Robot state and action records
☆ ☆ ☆ ☆

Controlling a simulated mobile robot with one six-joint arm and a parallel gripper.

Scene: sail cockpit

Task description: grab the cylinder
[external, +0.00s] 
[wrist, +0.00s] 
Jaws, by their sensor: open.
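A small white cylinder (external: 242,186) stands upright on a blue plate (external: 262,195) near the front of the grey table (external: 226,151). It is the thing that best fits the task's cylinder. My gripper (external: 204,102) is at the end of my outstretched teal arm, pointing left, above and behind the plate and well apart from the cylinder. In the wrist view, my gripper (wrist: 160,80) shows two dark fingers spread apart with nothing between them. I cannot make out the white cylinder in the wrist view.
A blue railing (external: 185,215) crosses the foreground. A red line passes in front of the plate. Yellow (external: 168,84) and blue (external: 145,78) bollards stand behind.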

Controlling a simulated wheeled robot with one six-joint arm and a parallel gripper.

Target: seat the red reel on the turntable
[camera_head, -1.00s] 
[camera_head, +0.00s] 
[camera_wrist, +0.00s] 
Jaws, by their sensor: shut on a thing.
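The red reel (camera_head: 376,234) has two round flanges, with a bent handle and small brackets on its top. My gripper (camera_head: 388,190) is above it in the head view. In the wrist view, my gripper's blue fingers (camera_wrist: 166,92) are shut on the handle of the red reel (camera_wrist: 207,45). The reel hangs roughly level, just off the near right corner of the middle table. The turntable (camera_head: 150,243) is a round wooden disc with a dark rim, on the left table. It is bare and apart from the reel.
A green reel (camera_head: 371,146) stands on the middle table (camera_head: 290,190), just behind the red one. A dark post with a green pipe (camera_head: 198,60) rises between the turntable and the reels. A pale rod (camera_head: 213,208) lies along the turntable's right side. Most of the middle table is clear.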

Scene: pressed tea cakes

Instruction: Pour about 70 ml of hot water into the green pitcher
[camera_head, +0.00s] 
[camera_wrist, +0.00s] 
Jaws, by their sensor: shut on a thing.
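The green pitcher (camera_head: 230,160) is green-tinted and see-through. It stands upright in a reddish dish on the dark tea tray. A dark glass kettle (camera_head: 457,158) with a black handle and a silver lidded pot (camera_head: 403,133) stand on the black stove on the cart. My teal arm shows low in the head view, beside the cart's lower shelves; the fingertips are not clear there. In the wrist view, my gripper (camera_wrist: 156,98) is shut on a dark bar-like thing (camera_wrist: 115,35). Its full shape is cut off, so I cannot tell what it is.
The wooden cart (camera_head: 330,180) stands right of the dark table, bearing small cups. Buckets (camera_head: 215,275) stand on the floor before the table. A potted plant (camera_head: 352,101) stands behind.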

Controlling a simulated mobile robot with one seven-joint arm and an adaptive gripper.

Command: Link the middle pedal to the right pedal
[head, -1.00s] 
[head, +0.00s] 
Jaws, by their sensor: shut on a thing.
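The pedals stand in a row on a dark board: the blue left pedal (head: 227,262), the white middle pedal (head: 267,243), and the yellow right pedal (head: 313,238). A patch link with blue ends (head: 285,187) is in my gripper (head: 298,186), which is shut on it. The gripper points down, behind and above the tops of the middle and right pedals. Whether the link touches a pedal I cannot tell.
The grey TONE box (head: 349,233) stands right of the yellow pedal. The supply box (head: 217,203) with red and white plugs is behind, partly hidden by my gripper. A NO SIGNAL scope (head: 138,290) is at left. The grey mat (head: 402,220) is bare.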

☆ ☆ ☆ ☆

Every line containing the string "simulated" must be listed.

Controlling a simulated mobile robot with one six-joint arm and a parallel gripper.
Controlling a simulated wheeled robot with one six-joint arm and a parallel gripper.
Controlling a simulated mobile robot with one seven-joint arm and an adaptive gripper.

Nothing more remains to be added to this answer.